When combining image frames scaled to the same exposure time, weighing the frames with weights proportional to their exposure time is optimum for photon-noise limited data. Weighing with weights proportional to the square of the exposure time is optimum for read-noise dominated data. In order to be systematic, an inverse variance weighting ***check this*** was used for all the final combination of the stacks. A single variance value was used for each chip, namely the expected variance for the sky level composed of the variances from the measured sky level, the dark current and the known read-noise. The sky levels were measured as 5-sigma clipped iterated means. The dark current is measured from the dark current exposures. The weights do not vary much between the three WFC chips, but it is slightly different for the PC chip, because of the differences in the dark current.
The expected variance was compared to the measured variance, and the latter typically turned out to be 10 % higher than the expected variance, which is entirely accountable by cosmic rays, since the sky was measured in pipelined frames with all the cosmic rays still in. Also a gradient in the image or scattered light can introduce a structure that entails a higher empirical variance.
GCOMBINE in principle could handle spatially variable weight maps, in order to combine each pixel with the weight appropriate for its value, but that has not been tried so far.

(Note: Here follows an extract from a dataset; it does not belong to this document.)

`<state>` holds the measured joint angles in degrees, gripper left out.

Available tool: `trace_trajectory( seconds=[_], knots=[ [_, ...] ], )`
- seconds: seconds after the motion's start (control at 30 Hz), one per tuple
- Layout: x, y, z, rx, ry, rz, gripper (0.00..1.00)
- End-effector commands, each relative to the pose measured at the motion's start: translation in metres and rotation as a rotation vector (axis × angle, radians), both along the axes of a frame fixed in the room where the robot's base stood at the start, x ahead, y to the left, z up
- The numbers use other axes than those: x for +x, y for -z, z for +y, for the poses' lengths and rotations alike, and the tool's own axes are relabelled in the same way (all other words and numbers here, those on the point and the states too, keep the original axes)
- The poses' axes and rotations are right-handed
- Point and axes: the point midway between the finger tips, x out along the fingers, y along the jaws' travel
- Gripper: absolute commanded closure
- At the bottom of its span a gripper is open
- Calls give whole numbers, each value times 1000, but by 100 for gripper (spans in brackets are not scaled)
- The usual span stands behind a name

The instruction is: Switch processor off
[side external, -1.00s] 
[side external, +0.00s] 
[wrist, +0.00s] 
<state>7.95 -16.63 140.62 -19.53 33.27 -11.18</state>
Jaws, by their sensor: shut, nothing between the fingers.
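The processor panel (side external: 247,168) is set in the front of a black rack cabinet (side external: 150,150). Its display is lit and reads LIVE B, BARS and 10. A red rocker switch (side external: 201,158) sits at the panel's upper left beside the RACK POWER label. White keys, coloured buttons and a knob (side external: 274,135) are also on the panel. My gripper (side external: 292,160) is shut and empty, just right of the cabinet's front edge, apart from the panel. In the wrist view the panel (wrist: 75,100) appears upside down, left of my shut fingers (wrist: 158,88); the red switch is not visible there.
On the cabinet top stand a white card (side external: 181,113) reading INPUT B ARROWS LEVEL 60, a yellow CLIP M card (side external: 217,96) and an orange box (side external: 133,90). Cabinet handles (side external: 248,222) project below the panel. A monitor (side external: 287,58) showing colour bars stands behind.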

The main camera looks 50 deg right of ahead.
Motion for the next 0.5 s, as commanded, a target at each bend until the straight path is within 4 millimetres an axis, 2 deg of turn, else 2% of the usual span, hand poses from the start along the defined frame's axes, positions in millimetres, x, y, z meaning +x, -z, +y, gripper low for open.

GCOMBINE outputs a variance map which is almost constant, except for the bad pixels. The variance variations caused by missing data due to cosmic rays introduce a small modulation ("ripple") on this otherwise flat surface. Thus when one feeds a constant weight (except for the bad pixels) into the subsequent DRIZZLE task one is presumably not doing too much wrong. In principle the variance map from GCOMBINE could be used for DRIZZLE, but in this processing round it has not been used.